For some time, the European Union has grappled with how best to combat financial crime directed at its budget. As part of that effort, it has been making use of existing government bodies such as Europol (the EU’s law enforcement agency), Eurojust (the EU’s agency for criminal justice cooperation), and the European Anti-Fraud Office (OLAF) (the EU entity that investigates fraud against the EU budget, corruption, and serious misconduct within the European institutions and develops anti-fraud policy for the European Commission).
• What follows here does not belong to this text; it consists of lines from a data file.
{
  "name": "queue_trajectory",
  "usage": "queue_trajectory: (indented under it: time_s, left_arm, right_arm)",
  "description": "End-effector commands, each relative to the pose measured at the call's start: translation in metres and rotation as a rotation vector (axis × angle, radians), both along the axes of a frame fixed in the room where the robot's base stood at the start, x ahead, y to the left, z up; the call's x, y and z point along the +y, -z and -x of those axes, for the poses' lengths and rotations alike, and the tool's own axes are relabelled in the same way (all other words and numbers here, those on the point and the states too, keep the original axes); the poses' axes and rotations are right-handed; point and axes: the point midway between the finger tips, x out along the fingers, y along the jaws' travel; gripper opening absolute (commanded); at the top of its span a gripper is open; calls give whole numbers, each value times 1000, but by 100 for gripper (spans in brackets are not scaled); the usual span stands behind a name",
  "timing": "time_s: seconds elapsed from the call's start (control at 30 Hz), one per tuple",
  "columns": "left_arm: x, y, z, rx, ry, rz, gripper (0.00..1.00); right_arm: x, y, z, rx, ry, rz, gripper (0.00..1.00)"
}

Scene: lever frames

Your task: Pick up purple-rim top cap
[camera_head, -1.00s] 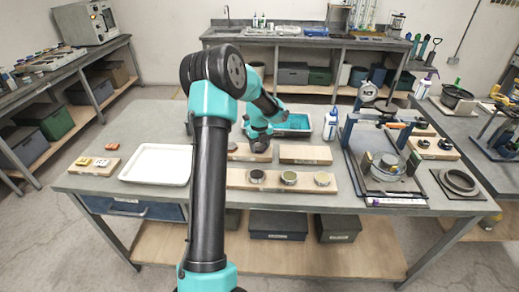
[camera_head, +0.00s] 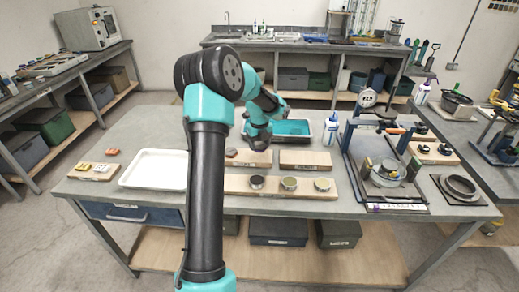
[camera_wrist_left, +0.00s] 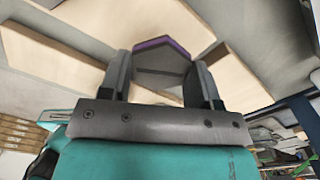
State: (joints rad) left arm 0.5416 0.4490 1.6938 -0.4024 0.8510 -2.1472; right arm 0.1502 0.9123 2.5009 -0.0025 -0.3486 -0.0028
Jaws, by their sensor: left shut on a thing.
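My left gripper (camera_head: 258,143) is over the back-left wooden board (camera_head: 240,160) on the grey table. In the left wrist view its two fingers (camera_wrist_left: 162,68) are shut on the purple-rim top cap (camera_wrist_left: 161,46). The cap is a grey, angular piece with a purple band along its upper edge, tilted in that view. In the head view the cap cannot be made out at the gripper. My right gripper is not in view.
A front board (camera_head: 225,186) holds several round pieces. A bare board (camera_head: 306,160) lies right of the gripper, a blue-filled tray (camera_head: 307,138) behind. A white tray (camera_head: 154,169) is to the left. A press-like frame (camera_head: 350,170) and white bottle (camera_head: 331,128) stand right.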

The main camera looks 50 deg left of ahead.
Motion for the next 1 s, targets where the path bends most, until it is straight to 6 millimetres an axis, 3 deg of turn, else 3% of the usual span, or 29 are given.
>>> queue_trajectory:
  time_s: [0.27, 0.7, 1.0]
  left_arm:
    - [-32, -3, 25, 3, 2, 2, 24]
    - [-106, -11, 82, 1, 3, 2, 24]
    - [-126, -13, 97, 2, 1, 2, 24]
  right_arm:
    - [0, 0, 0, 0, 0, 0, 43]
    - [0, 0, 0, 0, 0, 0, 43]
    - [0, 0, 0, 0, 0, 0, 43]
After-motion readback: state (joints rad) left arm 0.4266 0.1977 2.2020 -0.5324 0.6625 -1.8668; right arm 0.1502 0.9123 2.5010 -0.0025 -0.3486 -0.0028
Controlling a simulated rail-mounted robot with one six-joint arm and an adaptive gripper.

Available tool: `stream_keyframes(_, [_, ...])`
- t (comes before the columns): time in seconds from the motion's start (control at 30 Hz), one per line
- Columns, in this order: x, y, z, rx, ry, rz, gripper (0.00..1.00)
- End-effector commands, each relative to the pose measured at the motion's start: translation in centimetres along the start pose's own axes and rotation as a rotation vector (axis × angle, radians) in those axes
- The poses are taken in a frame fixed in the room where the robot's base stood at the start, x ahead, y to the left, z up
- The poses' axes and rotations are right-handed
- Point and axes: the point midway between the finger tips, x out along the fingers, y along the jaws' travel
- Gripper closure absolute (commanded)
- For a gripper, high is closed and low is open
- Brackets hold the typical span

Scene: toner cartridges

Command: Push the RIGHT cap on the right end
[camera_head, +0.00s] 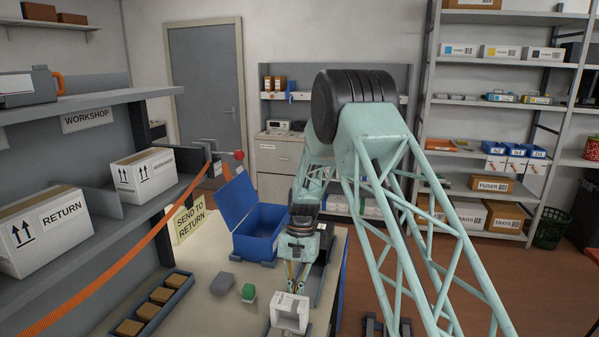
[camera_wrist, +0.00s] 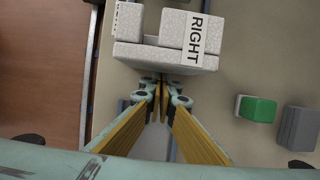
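A white speckled foam cap (camera_head: 290,313) stands near the front of the bench, below my gripper in the head view. In the wrist view a white cap (camera_wrist: 166,57) with a label reading RIGHT lies at the top, with a raised block on each side and a gap between. My gripper (camera_wrist: 162,86) has its yellow fingers drawn together, tips nearly touching, at the cap's near edge. Nothing shows between them. I cannot tell whether the tips touch the cap. In the head view my gripper (camera_head: 294,284) points down just behind the cap. No cartridge is clearly visible.
A green block (camera_head: 248,292) and a grey block (camera_head: 222,284) lie left of the cap. A dark tray with several brown pieces (camera_head: 160,296) is farther left. An open blue box (camera_head: 262,236) stands behind.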

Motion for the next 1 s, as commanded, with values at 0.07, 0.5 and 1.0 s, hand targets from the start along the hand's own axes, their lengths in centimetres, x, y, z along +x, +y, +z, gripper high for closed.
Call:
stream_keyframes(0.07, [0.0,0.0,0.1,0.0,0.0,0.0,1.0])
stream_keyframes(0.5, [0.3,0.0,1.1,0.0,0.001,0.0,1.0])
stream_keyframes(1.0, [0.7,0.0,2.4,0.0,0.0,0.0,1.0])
To date, however, the combined efforts of those agencies have not been making sufficient headway in combating crimes against the EU budget. In 2019, the European Court of Auditors (ECA) issued a report that was highly critical of the European Commission’s (EC’s) existing approach to EU budget fraud. Among other concerns, it found that between 2002 and 2016, frauds had taken at least €8.8 billion from the EU budget, and that OLAF’s administrative investigations had led to prosecution in fewer than half of its cases and resulted in recovery of less than one-third of the funds.
The ECA, however, also called attention to the creation of the European Public Prosecutor’s Office (EPPO), a new EU entity established in 2017 with powers to investigate and prosecute crimes against the EU’s financial interests. The ECA called the EPPO’s establishment “a step in the right direction”, and noted that it would begin operations in 2020.
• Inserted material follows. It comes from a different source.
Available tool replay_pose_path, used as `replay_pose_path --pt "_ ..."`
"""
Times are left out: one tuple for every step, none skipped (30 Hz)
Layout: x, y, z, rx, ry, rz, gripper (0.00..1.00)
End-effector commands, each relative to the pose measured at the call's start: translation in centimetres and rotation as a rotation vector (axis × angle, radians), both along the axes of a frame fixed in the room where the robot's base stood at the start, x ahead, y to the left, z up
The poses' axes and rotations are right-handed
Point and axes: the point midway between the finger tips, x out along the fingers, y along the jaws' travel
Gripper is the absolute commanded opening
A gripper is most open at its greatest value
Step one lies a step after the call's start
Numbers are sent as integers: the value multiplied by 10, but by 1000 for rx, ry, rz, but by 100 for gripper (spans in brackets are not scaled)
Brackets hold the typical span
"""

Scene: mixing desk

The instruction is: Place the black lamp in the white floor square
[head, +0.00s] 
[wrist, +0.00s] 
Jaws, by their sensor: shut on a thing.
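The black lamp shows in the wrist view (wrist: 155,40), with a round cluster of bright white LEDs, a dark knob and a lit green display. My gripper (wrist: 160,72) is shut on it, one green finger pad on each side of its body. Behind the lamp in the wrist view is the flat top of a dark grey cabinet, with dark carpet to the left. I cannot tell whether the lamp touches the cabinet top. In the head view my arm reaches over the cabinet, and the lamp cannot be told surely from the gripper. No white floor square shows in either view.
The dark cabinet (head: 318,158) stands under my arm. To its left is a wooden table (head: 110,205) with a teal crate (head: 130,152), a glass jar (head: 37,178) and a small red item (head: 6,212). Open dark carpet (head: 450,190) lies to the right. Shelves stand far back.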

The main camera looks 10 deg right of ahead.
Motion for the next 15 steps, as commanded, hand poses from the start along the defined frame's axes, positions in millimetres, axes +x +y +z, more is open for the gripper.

Although the setup of the EPPO took longer than initially expected, on June 1 the EPPO formally launched its operations at its offices in Luxembourg. The EPPO’s mandate is “to investigate, prosecute and bring to judgment crimes against the EU budget, such as fraud, corruption or serious cross-border VAT fraud.” As currently organized, the EPPO’s Chief Prosecutor is Laura Codruța Kövesi, the former chief prosecutor of Romania’s National Anticorruption Directorate and former Romanian Prosecutor General. The remaining EPPO staff consists of two Chief Deputies and other prosecutors drawn from the 22 EU countries participating in the EPPO. (Denmark, Ireland, Hungary, Poland and Sweden are not participating in the EPPO, although Sweden reportedly plans to join the EPPO in 2022.)
The EPPO already faces a considerable body of work, with some 3,000 cases already submitted to it. According to Kövesi, the first new reports of alleged fraud against the EU budget, submitted from Germany and Italy, came in within hours of the EPPO’s online reporting system going “live.”
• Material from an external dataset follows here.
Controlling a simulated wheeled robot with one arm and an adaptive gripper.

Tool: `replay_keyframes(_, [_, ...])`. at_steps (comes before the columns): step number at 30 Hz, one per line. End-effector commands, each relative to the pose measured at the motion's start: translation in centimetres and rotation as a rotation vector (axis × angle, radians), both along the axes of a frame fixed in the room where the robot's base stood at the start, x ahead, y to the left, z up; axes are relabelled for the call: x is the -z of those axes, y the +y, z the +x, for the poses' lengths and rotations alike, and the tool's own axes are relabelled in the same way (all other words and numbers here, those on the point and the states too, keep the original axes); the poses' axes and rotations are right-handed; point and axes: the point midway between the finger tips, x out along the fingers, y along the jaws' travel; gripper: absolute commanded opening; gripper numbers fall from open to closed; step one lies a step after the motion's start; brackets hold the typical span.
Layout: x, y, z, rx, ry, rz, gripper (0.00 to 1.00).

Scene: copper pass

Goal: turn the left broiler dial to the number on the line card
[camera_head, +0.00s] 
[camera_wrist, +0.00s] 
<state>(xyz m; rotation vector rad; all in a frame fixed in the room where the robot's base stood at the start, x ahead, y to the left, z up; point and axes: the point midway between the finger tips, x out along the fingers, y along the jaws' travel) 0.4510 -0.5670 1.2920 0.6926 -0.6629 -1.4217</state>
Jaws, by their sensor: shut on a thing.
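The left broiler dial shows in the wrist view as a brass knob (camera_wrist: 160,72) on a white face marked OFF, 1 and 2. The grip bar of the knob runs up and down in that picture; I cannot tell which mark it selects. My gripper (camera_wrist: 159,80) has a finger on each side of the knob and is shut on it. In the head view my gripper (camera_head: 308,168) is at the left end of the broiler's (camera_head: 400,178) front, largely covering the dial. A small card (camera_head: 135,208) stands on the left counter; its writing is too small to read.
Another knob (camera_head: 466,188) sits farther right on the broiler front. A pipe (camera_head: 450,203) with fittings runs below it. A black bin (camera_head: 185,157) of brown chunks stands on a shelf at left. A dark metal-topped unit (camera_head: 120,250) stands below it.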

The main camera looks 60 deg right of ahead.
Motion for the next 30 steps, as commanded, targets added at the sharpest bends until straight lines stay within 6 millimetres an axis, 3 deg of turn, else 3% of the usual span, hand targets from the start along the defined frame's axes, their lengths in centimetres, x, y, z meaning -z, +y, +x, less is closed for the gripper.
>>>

At the outset, Kövesi is evidently focusing on the use of EU funds for purposes other than their original intended purpose, corruption, and money laundering. At the same time, she will need to manage public expectations about the EPPO’s progress and accomplishments with some care. In a recent media interview, she acknowledged that the EPPO has no authority to pursue offenses committed in non-EU countries unless the alleged fraud has a clear connection with one of the 22 EPPO country participants. As she put it, “We can look to see if there is a link with the member state… (but otherwise) it will depend on the national prosecutor and the European Anti-Fraud Office (OLAF). They will continue to be investigated by the national prosecutor.” Some fairly early successes would certainly be helpful to the EPPO’s cause, but the complexity of the cases it will be pursuing makes quick successes unlikely.